[Records from a data source]
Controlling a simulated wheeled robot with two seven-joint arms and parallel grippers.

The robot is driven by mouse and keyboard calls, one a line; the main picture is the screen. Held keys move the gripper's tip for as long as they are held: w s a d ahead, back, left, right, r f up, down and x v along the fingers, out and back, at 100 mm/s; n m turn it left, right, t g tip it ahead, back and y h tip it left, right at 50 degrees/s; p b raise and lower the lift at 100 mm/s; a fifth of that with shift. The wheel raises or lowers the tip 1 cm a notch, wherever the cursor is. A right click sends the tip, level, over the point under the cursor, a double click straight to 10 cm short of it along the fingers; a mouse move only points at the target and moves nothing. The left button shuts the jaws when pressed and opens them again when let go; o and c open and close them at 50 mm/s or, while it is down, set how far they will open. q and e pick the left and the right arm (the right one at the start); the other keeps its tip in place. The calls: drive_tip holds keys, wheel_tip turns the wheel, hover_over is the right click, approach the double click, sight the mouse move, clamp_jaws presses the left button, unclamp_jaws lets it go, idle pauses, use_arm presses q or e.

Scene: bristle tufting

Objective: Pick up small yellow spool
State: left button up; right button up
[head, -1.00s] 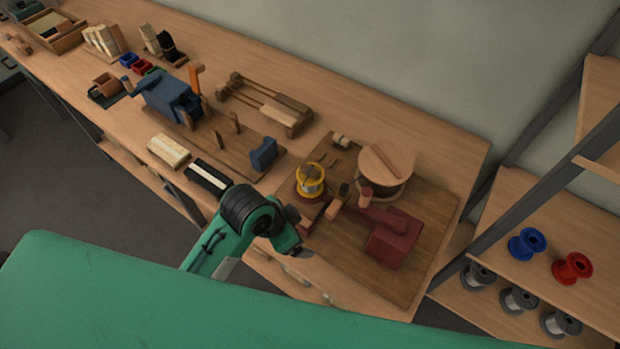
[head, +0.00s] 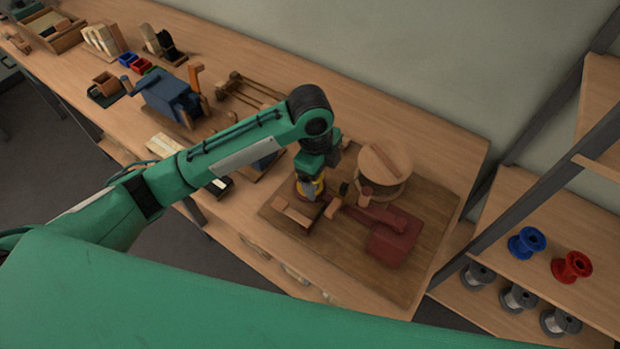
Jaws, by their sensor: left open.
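The small yellow spool (head: 319,187) stands on the brown wooden board at the right part of the bench. Only a part of its yellow side shows; my arm covers the rest. My left gripper (head: 309,190) is over the spool, pointing down, with its jaws open. Its fingertips are mostly hidden, so I cannot tell whether they touch the spool. My right gripper is not in view.
A dark red machine (head: 392,237) and a round wooden-topped drum (head: 384,170) stand close by on the board (head: 345,265). A blue vice (head: 172,98) stands further left. A shelf at right holds a blue spool (head: 526,243), a red spool (head: 572,266) and several grey ones.

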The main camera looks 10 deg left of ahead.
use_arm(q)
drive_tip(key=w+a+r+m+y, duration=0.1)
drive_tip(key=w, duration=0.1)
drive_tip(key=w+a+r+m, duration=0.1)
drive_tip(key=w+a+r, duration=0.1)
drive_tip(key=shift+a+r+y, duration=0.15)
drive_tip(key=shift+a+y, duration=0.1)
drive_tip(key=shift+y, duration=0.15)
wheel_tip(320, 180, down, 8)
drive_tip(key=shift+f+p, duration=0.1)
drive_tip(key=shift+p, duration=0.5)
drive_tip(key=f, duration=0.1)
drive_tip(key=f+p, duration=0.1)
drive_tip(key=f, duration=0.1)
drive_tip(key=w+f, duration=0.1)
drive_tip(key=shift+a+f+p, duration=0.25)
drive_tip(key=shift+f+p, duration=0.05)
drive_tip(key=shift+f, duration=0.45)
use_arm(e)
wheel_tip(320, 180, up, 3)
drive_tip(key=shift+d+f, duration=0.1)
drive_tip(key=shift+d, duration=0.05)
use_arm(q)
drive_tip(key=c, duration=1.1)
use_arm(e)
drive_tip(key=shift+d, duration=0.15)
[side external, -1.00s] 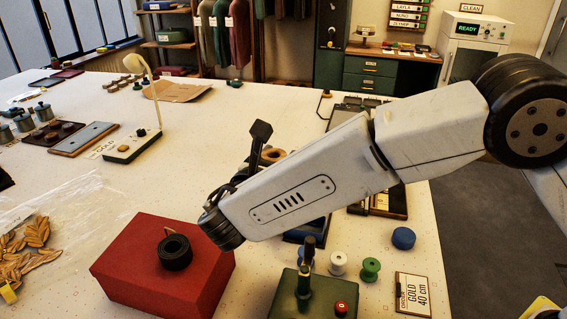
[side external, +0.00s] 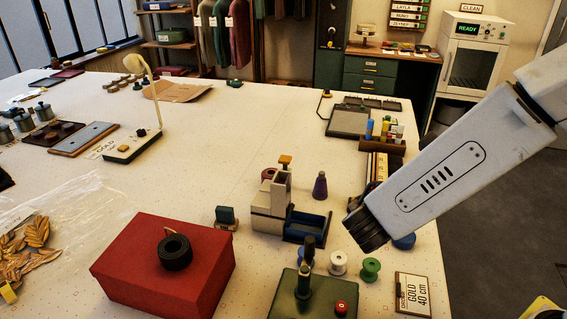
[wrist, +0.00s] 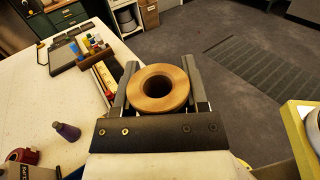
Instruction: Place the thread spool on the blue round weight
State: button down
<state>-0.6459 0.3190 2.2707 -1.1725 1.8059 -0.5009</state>
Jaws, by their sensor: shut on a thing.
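A tan, ring-shaped thread spool (wrist: 159,88) with a dark centre hole sits between the fingers of my gripper (wrist: 160,75) in the wrist view. My gripper is shut on its sides. In the side view my arm hides the gripper and the held spool. The blue round weight (side external: 405,242) lies on the table's right part in the side view.
A beige machine with a blue tray (side external: 306,226) and a purple cone (side external: 320,186) are to the left. The floor (side external: 475,215) begins just right.

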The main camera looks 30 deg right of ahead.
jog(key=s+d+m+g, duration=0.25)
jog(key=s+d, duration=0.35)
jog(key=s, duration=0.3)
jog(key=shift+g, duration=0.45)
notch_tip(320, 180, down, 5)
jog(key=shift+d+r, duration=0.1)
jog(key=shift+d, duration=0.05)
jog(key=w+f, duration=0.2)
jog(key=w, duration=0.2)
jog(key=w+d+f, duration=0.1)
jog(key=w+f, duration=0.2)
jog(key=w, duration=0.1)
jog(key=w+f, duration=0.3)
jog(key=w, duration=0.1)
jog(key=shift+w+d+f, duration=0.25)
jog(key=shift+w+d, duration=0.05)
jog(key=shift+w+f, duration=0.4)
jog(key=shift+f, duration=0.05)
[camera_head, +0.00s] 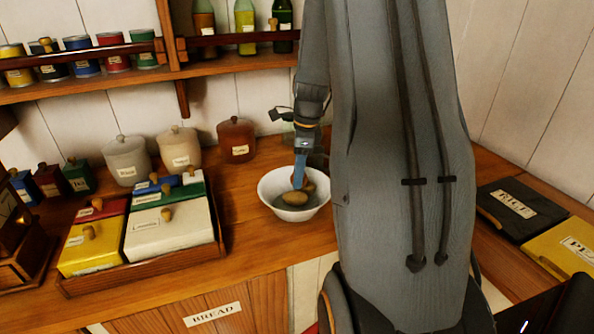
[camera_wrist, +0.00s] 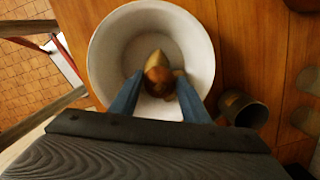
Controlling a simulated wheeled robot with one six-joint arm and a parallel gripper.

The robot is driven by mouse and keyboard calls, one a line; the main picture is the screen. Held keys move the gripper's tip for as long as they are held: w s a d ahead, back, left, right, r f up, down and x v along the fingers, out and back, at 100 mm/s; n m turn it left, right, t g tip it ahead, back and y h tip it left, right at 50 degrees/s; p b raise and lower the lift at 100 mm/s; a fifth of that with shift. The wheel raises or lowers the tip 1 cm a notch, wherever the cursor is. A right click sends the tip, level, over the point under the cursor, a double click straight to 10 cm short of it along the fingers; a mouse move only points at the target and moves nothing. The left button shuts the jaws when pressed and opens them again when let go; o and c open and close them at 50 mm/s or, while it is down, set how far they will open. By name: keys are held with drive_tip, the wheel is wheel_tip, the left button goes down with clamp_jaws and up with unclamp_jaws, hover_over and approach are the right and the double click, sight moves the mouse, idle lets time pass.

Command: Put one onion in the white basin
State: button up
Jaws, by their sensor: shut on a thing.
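The white basin (camera_head: 267,197) stands on the wooden counter, and it fills the upper middle of the wrist view (camera_wrist: 103,55). My gripper (camera_head: 299,183) reaches down into it with its blue fingers. In the wrist view my gripper (camera_wrist: 159,84) is shut on a brown onion (camera_wrist: 158,76), inside the basin's rim. A paler tan, rounded thing (camera_head: 294,198) shows in the basin in the head view, beside a browner one (camera_head: 309,187). I cannot tell whether the held onion touches the basin's floor.
A box tray (camera_head: 150,272) with coloured lidded boxes stands left of the basin. Several lidded canisters (camera_head: 180,148) stand behind it. A dark cup (camera_wrist: 243,108) is close to the basin's right side in the wrist view. My arm hides much of the counter to the right.

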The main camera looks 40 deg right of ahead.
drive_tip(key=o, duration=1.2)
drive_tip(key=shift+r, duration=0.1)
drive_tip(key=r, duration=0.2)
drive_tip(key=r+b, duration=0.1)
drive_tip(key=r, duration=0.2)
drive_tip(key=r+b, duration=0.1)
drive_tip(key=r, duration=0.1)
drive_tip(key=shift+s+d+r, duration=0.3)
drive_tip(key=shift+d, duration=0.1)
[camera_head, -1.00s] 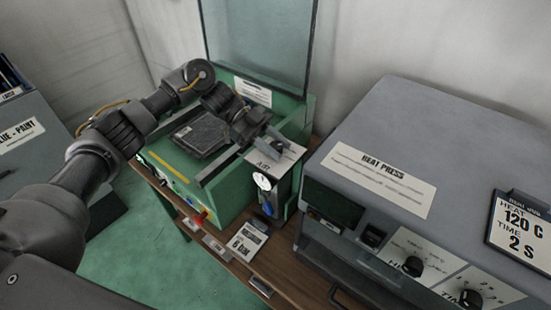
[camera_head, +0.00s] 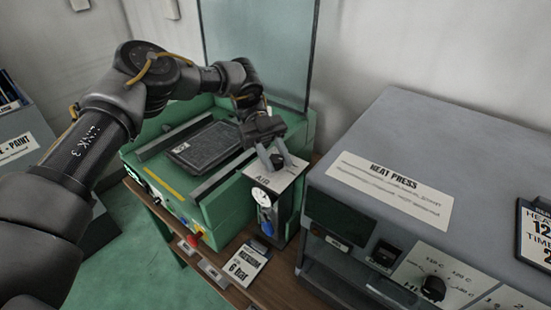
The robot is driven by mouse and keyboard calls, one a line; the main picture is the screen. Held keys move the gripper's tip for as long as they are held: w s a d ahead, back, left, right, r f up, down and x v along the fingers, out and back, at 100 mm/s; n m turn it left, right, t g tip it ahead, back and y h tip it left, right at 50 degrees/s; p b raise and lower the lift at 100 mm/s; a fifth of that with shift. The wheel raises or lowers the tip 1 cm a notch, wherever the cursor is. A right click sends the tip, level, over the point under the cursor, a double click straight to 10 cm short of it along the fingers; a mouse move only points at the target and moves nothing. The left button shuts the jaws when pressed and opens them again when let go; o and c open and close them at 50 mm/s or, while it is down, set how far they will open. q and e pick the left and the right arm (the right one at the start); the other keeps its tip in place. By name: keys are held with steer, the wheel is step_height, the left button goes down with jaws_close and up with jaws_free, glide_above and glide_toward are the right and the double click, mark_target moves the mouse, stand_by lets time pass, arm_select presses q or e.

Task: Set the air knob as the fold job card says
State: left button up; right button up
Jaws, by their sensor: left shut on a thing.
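The air unit (camera_head: 265,183) stands at the right end of the green machine, with a white top plate marked AIR and a round gauge (camera_head: 261,196) on its front. The dark air knob (camera_head: 279,162) sits on top of the plate. My left gripper (camera_head: 278,163) comes down over the unit from behind, its fingers shut on the air knob. The knob is partly hidden by the fingers. The job card (camera_head: 245,263) lies on the wooden shelf in front and reads 6 bar. The gauge reading is too small to tell. My right gripper is not in view.
The green machine (camera_head: 233,213) holds a dark tray panel (camera_head: 205,146), with a clear upright screen (camera_head: 254,50) behind. The grey heat press (camera_head: 420,150) stands close to the right of the air unit. Small labels lie along the wooden shelf edge.

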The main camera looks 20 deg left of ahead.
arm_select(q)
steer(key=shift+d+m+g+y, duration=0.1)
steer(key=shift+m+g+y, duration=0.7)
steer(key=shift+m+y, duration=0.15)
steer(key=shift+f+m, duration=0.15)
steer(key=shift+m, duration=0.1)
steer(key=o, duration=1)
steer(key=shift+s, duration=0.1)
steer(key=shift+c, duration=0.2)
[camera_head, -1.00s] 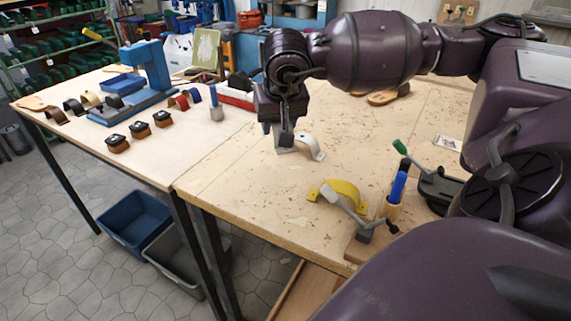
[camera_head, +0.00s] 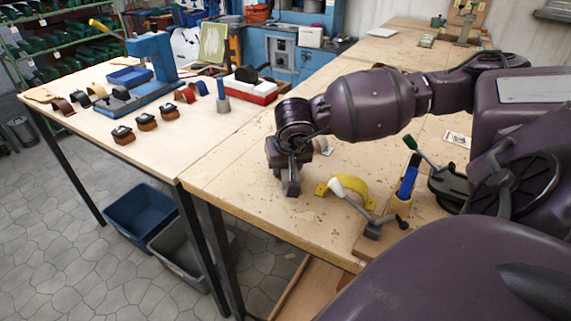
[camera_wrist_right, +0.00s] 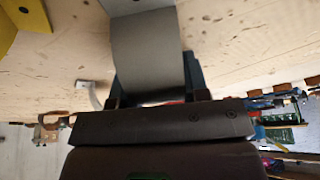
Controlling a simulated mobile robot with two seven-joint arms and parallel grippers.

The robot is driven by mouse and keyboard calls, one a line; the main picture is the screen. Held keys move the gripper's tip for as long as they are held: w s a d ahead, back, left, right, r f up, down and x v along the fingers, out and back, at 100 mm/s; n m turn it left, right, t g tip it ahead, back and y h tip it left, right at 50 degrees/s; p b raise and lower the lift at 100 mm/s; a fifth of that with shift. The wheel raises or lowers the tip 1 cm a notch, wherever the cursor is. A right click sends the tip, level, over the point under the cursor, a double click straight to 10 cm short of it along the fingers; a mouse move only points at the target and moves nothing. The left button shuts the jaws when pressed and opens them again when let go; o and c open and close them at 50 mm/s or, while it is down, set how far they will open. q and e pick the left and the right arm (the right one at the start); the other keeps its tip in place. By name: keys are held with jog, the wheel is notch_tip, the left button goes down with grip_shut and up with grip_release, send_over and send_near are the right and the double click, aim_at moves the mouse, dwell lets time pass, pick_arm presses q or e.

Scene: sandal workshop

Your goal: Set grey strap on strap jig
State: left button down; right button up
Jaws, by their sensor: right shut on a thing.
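The grey strap (camera_wrist_right: 148,50) is a smooth band between the fingers of my right gripper (camera_wrist_right: 158,95) in the right wrist view. A yellow plate with a hole also shows in the right wrist view (camera_wrist_right: 28,12). The strap is beside the yellow fixture, not seen on it. My left gripper is out of view.
A pale object (camera_head: 322,146) is partly hidden behind my gripper. A blue press (camera_head: 150,62) and several strapped pieces occupy the left table. Bins (camera_head: 140,215) are below.

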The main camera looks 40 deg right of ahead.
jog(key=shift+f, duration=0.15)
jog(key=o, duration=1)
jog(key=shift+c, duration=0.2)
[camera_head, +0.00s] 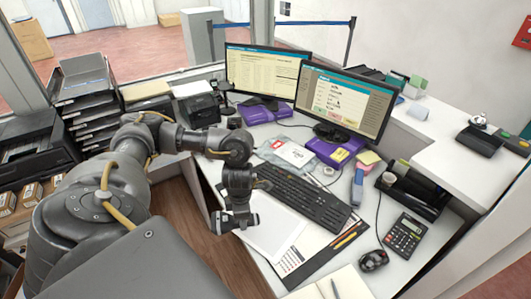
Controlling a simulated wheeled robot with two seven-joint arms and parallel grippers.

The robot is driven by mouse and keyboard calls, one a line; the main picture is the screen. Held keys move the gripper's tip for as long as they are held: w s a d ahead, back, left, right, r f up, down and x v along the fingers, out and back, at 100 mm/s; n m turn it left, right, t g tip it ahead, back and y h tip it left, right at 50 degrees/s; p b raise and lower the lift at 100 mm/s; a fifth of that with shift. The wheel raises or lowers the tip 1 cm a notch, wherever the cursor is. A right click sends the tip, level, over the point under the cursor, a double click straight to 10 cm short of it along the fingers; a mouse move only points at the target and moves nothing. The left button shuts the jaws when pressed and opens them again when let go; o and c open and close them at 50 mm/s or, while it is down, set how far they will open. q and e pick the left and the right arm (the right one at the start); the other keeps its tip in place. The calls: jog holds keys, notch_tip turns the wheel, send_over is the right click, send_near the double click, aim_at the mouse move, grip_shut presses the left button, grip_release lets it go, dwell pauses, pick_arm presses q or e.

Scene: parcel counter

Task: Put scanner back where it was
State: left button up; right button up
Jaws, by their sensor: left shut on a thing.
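My left gripper (238,214) hangs at the front left edge of the desk, beside the white sheet or pad. It is shut on a small dark thing, which I take to be the scanner (222,222). Most of it is hidden by the fingers, so its shape is hard to tell. It is held near the desk edge, above the wooden floor side. My right gripper is not in view. No empty scanner stand can be clearly made out.
A black keyboard (304,198), a blue-grey handheld item (357,187), a calculator (405,234) and a mouse (373,260) lie on the desk. Two monitors (345,103) stand behind. A black label printer (200,109) and stacked trays (85,95) are at the left.

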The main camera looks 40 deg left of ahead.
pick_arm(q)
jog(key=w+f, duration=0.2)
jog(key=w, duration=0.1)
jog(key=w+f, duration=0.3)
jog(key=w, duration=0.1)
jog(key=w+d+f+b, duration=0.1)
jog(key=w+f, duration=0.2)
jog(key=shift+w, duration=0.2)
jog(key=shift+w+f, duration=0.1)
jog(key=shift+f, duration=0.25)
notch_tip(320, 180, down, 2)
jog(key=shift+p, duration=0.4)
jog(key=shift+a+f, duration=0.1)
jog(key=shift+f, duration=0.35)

(Directions for this task): Reproduce the lines exactly, taking as the first line the one with "Your goal: Set grey strap on strap jig" and as the last line the one with "State: left button down; right button up", and include nothing else.

(Answer to this exercise):
Your goal: Set grey strap on strap jig
State: left button down; right button up

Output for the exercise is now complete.